Me gustaría terminar con algunas consideraciones sobre el mundo arabomusulmán y Europa después de la guerra de Irak. Resulta curioso destacar que las crisis de la identidad europea surgieran a través del contacto con la periferia de Europa. La «no Europa» fue el revelador de Europa. El debate sobre la identidad de Europa se ha planteado con ocasión de la adhesión de Turquía. Y el relativo a la vocación de Europa lo ha sido por el tema de Irak. ¿Quién es europeo? ¿Qué Europa, la potencia o la fuerza democrática tranquila? Estas dos preguntas no son sólo europeas. La respuesta que se les dé también tiene que tomar en consideración el resultado de una reflexión sobre la relación de Europa con su entorno. Las elecciones de las sociedades civiles europeas no siempre han coincidido con las de sus gobiernos. Y lo mismo sucede con el mundo árabe. La guerra contra Irak ha planteado en el mundo árabe una serie de interrogantes cuya respuesta conllevará un cierto tiempo.

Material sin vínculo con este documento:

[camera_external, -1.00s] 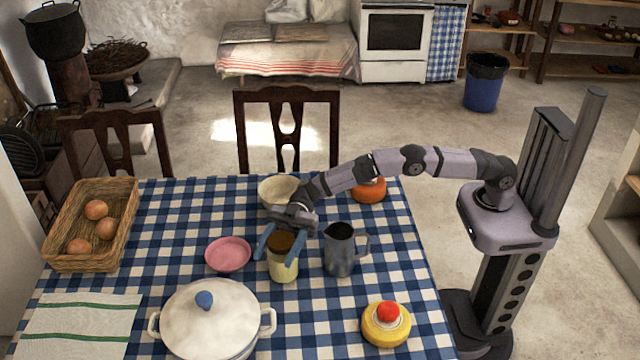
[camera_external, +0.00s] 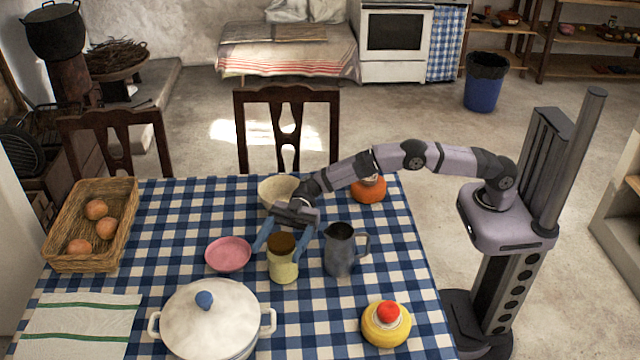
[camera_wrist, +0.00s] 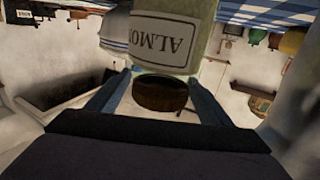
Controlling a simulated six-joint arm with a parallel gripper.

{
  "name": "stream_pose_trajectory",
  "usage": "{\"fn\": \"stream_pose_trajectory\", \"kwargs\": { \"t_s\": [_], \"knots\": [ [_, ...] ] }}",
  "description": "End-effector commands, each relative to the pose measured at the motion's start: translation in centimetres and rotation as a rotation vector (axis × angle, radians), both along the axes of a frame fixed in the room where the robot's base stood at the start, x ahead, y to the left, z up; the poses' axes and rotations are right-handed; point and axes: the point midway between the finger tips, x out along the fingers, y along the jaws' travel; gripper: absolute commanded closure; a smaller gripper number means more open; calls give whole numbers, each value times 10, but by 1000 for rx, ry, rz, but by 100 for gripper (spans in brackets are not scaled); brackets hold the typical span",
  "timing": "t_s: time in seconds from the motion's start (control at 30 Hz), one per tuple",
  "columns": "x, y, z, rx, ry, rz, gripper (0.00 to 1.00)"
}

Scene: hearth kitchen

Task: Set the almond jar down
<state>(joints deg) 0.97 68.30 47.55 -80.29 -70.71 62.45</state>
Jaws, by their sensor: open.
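The almond jar (camera_external: 283,265) stands upright on the blue checked tablecloth, pale green with a brown lid. In the wrist view the jar (camera_wrist: 172,38) appears upside down, with a label partly reading "ALMO" and its dark lid towards me. My gripper (camera_external: 282,246) is open, its blue fingers spread on either side of the jar near the lid. In the wrist view the fingers flank the lid, with visible gaps. The jar's base seems to rest on the table.
A grey pitcher (camera_external: 340,255) stands close to the jar's right, and a pink dish (camera_external: 228,254) lies to its left. A cream bowl (camera_external: 277,190) is behind my gripper. A white lidded pot (camera_external: 207,325) is in front left; a yellow container with a red knob (camera_external: 386,326) is front right.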

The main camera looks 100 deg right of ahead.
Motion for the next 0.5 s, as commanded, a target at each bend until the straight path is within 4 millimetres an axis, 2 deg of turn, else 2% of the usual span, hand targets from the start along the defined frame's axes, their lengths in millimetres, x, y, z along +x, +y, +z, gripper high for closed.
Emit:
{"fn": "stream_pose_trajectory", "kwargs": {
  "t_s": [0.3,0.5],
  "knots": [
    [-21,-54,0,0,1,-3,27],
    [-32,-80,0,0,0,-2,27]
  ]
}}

El caso es que debemos alegrarnos por no habernos visto abocados a una fractura entre Oriente y Occidente, y porque en el seno de estos dos mundos las posturas no hayan sido monolíticas. Aunque la invasión-liberación de Irak nos mueva a pensar en las apuestas contradictorias de la guerra, para el pueblo iraquí la cuestión de la democracia se plantea como un desafío. La posibilidad de que dicho pueblo tenga que inventar las instituciones de su libertad tendrá consecuencias sobre los autoritarismos reinantes. Europa está llamada a desempeñar un papel crucial a este respecto, impidiendo que la tutela americana hipoteque pesadamente la construcción de un Irak democrático y sirva para confirmar las tiranías de Oriente Próximo… Por último, la intrusión de Estados Unidos en esa zona del mundo, junto con otros aspectos más discutibles, debe permitirnos saber por qué, para la comunidad internacional, regímenes como el de Saddam Hussein son intolerables, mientras que se toleran otros que resultan intolerables para su propia población. No convendría que la respuesta fuera solamente norteamericana.